Search the listing below for the word "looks" and copy each line that holds it.

····················

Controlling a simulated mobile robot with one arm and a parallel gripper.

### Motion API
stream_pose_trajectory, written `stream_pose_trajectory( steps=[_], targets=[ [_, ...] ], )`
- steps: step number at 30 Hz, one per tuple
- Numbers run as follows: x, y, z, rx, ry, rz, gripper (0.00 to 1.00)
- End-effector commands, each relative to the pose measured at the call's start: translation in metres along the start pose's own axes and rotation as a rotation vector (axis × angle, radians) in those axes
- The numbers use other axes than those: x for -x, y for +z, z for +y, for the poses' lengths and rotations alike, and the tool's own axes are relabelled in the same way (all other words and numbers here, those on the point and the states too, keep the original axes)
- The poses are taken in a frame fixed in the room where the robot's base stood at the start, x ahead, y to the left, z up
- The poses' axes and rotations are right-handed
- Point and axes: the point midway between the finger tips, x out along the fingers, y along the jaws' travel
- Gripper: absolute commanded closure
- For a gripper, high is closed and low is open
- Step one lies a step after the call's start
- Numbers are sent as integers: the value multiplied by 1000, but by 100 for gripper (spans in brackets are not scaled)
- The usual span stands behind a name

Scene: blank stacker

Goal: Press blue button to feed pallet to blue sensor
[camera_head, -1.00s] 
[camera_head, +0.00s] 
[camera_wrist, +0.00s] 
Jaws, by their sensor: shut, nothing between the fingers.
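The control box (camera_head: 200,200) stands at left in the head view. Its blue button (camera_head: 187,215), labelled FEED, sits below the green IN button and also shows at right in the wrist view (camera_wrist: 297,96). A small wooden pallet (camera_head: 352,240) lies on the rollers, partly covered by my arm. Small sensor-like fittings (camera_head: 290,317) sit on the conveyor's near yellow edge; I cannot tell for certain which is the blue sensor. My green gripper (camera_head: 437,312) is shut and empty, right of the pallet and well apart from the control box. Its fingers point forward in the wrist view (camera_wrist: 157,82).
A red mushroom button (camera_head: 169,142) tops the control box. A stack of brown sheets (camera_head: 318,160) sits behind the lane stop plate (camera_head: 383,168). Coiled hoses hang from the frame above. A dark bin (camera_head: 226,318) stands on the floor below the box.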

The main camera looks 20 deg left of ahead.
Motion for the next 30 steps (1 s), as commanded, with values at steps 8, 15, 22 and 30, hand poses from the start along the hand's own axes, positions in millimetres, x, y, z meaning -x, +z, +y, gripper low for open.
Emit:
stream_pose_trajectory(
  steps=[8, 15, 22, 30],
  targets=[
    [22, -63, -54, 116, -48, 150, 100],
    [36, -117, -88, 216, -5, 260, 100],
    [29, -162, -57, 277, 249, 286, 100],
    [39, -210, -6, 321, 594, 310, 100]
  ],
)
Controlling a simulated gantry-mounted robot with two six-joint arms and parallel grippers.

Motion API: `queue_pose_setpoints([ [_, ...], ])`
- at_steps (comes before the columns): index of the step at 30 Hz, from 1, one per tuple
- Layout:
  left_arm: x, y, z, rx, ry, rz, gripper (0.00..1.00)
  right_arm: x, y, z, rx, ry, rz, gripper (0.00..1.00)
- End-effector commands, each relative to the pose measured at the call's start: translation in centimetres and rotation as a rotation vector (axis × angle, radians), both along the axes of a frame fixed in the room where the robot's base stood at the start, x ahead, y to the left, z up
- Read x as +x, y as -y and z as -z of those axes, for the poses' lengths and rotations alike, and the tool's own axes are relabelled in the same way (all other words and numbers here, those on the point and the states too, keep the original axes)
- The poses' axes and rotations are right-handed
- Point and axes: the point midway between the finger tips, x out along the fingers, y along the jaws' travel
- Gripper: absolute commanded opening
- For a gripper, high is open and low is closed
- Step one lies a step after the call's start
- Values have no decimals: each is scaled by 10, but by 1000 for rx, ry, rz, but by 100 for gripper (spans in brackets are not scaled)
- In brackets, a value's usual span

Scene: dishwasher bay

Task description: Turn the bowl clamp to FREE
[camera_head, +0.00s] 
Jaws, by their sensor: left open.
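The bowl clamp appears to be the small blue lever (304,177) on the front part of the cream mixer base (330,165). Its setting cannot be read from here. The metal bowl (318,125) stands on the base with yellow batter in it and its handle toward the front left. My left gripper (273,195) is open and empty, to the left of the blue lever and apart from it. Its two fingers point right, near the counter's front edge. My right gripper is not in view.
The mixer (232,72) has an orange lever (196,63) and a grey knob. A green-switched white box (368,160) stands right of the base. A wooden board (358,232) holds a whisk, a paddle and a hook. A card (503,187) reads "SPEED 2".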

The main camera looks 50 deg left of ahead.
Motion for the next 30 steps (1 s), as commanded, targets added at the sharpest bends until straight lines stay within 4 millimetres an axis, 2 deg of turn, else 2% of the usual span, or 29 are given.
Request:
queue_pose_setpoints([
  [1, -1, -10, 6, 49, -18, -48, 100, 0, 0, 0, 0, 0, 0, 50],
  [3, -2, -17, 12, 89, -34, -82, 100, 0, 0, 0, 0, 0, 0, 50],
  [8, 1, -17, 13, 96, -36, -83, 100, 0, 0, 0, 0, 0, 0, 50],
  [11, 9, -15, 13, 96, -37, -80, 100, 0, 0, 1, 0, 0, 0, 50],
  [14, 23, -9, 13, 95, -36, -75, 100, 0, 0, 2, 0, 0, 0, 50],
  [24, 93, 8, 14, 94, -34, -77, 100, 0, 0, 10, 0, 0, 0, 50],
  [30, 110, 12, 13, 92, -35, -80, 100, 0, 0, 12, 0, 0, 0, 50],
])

····················

• CORRECT RESULT:
The main camera looks 20 deg left of ahead.
The main camera looks 50 deg left of ahead.

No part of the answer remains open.